As usual, the advocates are probably well-meaning people, but with an unfortunate illiteracy in the basics of western water law. A natural stream course that is unaltered, as that section of river is, cannot be given an RICD water right for one simple reason. Although it is often used for recreation, and it remains “in-channel,” it is not a diversion. That distinction is not only important, it is vital to every water user in Colorado – and that’s all of us.
Water will always be controversial in Colorado, because there isn’t enough. That’s why the ability to capture, move, and use some of the state’s very limited water, during the seasons when it is available, is the basis of all life. Thus, the Colorado Constitution clearly provides that if a person diverts water from a natural stream and puts it to beneficial use, he may not be stopped. The precise wording is, “The right to divert the unappropriated waters of any natural stream to beneficial uses shall never be denied.” Because almost no stream has enough water for every need imaginable in the future, water courts “appropriate” those waters to specific users, based on the “priority” of who was there first. This “doctrine of prior appropriation” is unique to the arid West, which simply could not be home to millions of people without it.

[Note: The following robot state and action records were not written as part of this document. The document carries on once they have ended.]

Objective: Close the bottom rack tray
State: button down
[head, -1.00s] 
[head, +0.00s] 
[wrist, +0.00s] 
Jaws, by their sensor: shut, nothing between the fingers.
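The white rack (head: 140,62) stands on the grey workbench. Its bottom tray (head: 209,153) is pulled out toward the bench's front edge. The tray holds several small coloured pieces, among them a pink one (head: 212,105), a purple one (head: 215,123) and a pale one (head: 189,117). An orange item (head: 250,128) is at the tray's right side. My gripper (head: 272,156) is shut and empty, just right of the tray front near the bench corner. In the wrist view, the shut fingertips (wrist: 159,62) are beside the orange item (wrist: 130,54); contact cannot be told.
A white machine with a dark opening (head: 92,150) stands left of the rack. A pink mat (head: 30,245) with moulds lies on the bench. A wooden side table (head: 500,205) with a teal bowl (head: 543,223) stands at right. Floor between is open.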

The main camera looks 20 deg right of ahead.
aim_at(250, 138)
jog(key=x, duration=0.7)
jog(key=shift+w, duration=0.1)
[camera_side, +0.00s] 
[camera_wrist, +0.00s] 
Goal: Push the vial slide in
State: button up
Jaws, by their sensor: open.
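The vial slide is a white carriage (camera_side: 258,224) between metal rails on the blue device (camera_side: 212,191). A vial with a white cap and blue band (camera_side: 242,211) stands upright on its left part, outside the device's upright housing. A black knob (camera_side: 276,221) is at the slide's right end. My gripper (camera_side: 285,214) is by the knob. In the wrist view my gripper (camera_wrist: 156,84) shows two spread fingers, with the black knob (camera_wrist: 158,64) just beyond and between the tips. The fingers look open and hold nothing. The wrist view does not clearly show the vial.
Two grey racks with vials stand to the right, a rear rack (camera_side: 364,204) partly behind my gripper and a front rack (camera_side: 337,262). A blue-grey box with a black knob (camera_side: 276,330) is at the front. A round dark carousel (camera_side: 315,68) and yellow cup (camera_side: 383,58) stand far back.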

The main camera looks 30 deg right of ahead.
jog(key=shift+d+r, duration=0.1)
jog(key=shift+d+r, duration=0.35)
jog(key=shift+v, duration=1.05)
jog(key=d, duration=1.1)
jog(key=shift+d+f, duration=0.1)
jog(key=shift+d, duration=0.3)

Under the law, “beneficial use” is clearly defined, to avoid misunderstandings. Originally, that meant mining, agriculture, and municipal/industrial uses. But Colorado has evolved, and the law has evolved with it. During the years I was at the State Department of Natural Resources, we added the right of local governments to hold “recreational in-channel diversion” (RICD), water rights. We now recognize that recreation is a legitimate beneficial use of water (its economic impact is huge). Several communities built kayak and canoe courses for sporting events, or waves for whitewater rafting. This assures sufficient water there, so long as it doesn’t injure the rights of other water users. That is guaranteed, because these rights are adjudicated in the state water courts, and assigned their proper priority based on the date of construction .
There are now 21 such RICD rights, held by Aspen, Avon, Buena Vista, Durango, Glenwood Springs, Golden, Salida, Silverthorne, Steamboat Springs, and Vail. All of them required some construction – some investment – in structures to enhance the stream, thus “diverting” the water from its natural course for a beneficial use. All are junior to previously existing water rights, but all of them work well, protecting their recreational use against any future developments.
This latest attempt seeks identical water rights, for nobody in particular, since nobody has invested a nickel in any diversion or any structure, to create any new use at all. If it succeeds, you can bet that some of these groups will try to create new RICD rights on rivers and streams throughout the State – not to create new uses, but to block new uses.
That is blatantly unconstitutional in Colorado, so the legislature has no such authority. Even if it did, granting “property rights” to nature itself would create a monster, threatening all future water users, including new recreational projects.